For Barbara and Jeffrey Rosenberg, it took one renovation to realize they needed another.
In the summer of 2017, the couple moved into their freshly overhauled second home in Sag Harbor, N.Y., and were delighted to have a house that catered to their every whim and served as an impressive destination for entertaining family and friends.
So when they returned to their primary home, a house in Delray Beach, Fla., which they bought for $2.75 million in 2005, they couldn’t help but feel a little deflated. “The minute I walked into our house in Florida, I said, ‘This house needs to be redone,’” said Mr. Rosenberg, 74, who has largely retired from a family-run real estate investment and development company he helped build. “We got spoiled in Sag Harbor.”
The 7,760-square-foot house had been designed in a contemporary neo-Classical style, and that no longer felt right for them. The coffered ceilings, the overwrought moldings, the decorative columns, the divided-light windows, the antiques — it all suddenly seemed old.

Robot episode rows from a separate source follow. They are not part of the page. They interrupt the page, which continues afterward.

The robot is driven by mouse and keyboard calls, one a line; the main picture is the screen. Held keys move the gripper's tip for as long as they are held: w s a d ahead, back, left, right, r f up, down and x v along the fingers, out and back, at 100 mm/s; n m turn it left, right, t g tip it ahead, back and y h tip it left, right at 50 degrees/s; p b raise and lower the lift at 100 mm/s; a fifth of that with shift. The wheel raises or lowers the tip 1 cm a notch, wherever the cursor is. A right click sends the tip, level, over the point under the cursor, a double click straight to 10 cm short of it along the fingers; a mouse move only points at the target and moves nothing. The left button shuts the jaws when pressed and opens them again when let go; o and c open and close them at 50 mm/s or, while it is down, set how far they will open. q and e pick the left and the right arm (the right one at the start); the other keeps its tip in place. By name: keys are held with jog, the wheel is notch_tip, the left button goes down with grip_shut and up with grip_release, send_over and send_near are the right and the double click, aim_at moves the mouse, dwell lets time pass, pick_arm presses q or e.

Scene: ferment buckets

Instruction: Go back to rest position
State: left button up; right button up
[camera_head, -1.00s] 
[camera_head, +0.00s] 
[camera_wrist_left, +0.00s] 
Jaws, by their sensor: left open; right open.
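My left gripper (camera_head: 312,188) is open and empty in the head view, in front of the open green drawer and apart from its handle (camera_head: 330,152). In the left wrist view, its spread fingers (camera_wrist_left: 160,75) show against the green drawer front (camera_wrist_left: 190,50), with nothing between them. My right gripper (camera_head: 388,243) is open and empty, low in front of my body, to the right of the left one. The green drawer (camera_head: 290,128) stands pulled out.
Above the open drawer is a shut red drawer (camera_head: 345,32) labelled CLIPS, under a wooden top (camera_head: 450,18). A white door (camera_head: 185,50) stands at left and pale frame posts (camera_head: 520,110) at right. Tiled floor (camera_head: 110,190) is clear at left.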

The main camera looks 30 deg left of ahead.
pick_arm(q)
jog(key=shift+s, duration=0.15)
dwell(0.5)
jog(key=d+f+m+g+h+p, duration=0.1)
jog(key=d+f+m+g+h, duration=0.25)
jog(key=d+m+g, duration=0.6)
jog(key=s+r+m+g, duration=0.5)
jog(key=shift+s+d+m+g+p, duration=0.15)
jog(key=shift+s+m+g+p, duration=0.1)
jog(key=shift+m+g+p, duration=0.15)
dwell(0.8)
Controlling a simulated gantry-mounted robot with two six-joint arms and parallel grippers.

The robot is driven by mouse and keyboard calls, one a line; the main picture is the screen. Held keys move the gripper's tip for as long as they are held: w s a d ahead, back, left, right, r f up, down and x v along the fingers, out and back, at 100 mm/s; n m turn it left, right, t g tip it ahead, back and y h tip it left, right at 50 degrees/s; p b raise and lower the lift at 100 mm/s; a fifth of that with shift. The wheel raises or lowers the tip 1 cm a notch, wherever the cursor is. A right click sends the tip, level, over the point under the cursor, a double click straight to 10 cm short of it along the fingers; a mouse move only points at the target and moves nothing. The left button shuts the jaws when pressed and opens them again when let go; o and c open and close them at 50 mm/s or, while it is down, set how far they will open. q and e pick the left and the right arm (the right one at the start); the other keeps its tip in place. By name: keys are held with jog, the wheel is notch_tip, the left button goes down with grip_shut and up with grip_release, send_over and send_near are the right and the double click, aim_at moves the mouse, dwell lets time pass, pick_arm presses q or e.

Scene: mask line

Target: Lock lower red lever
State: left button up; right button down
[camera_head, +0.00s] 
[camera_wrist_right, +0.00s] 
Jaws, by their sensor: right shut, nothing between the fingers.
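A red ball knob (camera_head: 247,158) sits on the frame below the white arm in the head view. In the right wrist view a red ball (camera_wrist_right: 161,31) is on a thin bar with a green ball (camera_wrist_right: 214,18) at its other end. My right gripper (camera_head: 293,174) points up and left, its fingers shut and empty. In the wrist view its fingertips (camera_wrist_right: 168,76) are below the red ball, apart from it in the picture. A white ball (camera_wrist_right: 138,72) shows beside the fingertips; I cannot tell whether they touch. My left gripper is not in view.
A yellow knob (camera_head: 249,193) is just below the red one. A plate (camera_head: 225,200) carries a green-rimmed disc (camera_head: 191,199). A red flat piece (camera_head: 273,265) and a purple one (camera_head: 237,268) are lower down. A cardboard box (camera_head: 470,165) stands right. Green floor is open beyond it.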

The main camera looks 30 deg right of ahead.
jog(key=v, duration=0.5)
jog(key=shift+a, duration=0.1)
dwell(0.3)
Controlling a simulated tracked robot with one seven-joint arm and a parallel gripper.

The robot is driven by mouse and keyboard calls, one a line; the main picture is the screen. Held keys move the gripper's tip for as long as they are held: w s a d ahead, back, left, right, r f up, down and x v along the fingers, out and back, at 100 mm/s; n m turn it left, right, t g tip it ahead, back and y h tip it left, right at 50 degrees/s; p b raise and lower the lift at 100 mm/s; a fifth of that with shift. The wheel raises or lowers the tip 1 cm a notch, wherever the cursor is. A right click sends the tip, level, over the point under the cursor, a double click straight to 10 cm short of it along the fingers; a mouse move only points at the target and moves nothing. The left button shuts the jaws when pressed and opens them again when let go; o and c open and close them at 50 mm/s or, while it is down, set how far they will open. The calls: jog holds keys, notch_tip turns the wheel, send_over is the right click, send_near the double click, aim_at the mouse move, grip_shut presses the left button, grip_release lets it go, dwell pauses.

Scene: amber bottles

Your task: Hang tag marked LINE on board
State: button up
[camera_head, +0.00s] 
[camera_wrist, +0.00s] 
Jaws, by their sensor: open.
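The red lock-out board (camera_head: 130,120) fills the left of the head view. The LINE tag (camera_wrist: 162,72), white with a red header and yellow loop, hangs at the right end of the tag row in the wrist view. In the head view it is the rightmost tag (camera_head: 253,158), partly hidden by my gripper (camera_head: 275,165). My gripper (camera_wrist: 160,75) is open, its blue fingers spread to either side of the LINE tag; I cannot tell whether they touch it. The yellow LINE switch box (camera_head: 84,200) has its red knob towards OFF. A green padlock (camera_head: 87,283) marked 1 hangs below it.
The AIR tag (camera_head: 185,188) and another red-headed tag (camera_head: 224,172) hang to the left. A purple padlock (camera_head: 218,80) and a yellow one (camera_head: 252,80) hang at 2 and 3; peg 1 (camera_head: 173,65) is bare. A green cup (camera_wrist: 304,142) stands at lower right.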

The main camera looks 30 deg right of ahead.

Allen Saunders, a Miami-based interior designer who had conceived a clean-lined, modern home for their son in nearby Boca Raton.
Although the couple had specific ideas for what they wanted in the food-focused spaces — an expanded kitchen, a large wine room, an Italian pizza oven in the backyard — they gave Mr. Saunders only one directive for the rest of the house: “We want to walk in and go, ‘Wow,’” Mr. Rosenberg said. “We literally said to Allen, ‘You’ve got carte blanche to do whatever you need to do.’”
Relishing the challenge, Mr. Saunders drew up plans for a down-to-the-studs gut renovation that changed the floor plan and gave the home an unapologetically modern interior with black, white and aubergine details, along with plenty of conversation-starting pieces.